== Data provided ==
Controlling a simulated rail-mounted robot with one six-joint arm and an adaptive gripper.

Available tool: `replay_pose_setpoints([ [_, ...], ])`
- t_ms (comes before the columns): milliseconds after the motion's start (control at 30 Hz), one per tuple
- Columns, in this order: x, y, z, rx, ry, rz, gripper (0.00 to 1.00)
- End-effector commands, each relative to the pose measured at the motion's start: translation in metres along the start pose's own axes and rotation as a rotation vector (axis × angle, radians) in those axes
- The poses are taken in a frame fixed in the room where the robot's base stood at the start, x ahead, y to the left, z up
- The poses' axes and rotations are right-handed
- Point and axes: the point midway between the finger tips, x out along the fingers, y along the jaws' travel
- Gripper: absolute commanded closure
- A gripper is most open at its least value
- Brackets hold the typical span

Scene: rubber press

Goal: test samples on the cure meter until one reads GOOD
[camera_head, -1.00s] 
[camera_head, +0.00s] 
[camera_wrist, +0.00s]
===
**What is expected**: Copy only this span: the line that contains "- The poses are", the last line, and every line between them.

**Problem solution**:
- The poses are taken in a frame fixed in the room where the robot's base stood at the start, x ahead, y to the left, z up
- The poses' axes and rotations are right-handed
- Point and axes: the point midway between the finger tips, x out along the fingers, y along the jaws' travel
- Gripper: absolute commanded closure
- A gripper is most open at its least value
- Brackets hold the typical span

Scene: rubber press

Goal: test samples on the cure meter until one reads GOOD
[camera_head, -1.00s] 
[camera_head, +0.00s] 
[camera_wrist, +0.00s]

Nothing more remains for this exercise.